RECORDS SHOWN -
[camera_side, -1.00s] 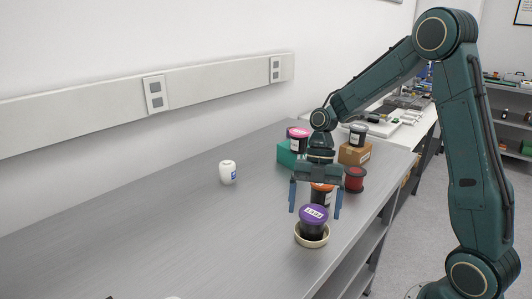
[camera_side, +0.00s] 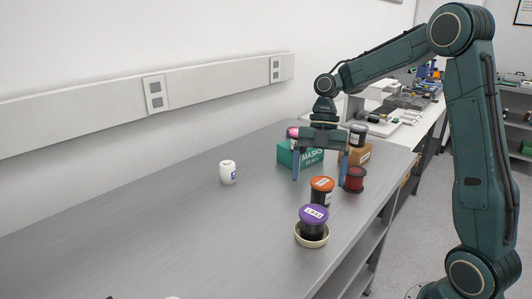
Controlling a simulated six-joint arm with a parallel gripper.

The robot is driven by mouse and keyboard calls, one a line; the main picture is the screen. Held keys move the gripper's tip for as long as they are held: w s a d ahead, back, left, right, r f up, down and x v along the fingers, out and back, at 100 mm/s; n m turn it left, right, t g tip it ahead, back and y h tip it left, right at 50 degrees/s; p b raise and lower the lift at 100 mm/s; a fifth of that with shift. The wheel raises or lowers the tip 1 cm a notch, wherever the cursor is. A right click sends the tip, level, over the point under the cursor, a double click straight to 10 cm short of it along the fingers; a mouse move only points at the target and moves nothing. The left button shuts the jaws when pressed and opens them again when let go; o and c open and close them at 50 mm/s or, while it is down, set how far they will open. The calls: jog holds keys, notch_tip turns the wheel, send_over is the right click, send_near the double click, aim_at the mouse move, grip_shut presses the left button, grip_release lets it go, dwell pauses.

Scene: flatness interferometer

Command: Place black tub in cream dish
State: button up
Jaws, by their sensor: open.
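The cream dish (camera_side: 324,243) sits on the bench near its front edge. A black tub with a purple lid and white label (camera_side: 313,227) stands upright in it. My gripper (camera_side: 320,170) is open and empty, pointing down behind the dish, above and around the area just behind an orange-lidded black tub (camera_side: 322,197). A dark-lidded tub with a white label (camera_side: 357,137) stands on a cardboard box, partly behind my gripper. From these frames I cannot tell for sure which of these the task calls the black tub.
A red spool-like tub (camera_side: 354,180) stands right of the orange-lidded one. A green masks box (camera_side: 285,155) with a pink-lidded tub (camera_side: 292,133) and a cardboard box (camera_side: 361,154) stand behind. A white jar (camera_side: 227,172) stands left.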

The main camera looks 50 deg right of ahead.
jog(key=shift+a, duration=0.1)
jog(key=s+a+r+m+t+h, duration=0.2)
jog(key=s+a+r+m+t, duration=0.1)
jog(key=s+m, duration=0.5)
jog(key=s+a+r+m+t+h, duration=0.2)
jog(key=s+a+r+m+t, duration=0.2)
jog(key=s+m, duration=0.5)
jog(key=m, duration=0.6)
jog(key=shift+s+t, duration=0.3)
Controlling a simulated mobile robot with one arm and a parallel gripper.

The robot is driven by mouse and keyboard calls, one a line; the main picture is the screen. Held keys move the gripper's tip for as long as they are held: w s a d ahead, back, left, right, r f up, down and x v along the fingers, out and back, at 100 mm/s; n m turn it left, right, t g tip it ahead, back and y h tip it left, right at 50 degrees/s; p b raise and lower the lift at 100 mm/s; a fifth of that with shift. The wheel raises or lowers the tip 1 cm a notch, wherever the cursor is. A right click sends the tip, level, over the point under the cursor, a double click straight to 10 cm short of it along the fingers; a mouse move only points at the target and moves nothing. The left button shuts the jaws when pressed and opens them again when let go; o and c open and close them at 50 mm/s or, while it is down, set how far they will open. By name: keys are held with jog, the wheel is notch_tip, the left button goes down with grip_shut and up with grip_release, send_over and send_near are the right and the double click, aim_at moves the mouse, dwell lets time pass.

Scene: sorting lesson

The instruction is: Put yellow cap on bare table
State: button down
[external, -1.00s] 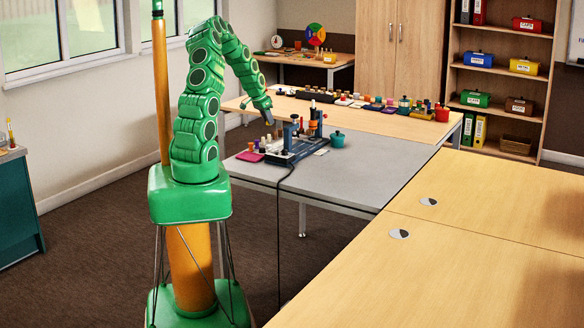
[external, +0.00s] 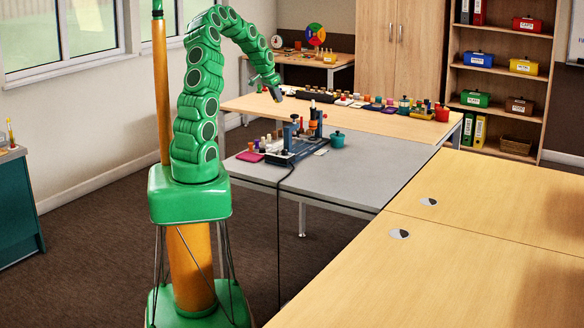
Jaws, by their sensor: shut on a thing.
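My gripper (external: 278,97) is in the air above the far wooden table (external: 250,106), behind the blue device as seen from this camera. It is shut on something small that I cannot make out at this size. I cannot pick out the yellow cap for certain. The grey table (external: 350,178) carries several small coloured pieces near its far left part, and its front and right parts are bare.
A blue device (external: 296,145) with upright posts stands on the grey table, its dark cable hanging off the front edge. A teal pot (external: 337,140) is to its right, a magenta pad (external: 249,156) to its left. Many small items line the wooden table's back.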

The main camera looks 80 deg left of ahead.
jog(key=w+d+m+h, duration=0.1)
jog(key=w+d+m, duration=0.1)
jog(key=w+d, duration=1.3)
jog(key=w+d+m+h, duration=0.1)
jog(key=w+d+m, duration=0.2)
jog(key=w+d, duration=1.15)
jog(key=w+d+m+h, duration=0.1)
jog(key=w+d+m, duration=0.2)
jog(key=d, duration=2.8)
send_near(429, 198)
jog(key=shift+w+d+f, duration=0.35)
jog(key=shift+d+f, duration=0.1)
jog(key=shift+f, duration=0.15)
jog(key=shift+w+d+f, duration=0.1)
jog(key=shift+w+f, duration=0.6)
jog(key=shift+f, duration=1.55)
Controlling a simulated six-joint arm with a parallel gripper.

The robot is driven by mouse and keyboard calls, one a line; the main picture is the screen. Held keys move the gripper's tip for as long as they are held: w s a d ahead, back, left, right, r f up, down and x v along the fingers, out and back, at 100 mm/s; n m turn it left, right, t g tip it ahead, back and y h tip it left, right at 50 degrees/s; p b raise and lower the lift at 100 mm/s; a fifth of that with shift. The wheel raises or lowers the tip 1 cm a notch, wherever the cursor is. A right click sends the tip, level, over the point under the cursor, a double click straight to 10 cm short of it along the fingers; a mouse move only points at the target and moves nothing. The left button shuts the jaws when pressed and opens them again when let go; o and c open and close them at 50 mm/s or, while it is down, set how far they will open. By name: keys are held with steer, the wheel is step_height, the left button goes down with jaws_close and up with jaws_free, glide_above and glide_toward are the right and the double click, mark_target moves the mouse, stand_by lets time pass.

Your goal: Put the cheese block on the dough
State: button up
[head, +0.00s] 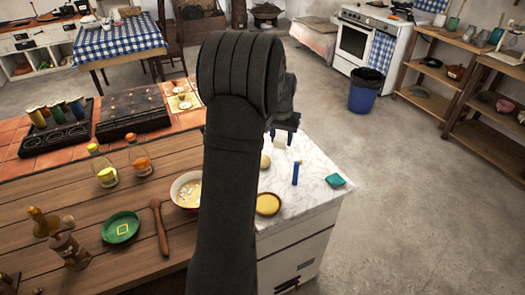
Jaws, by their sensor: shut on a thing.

WHAT YOU NEED TO DO - Spot every line that holds "Scene" and copy it.

WRITTEN SOLUTION -
Scene: flatness interferometer
Scene: sorting lesson

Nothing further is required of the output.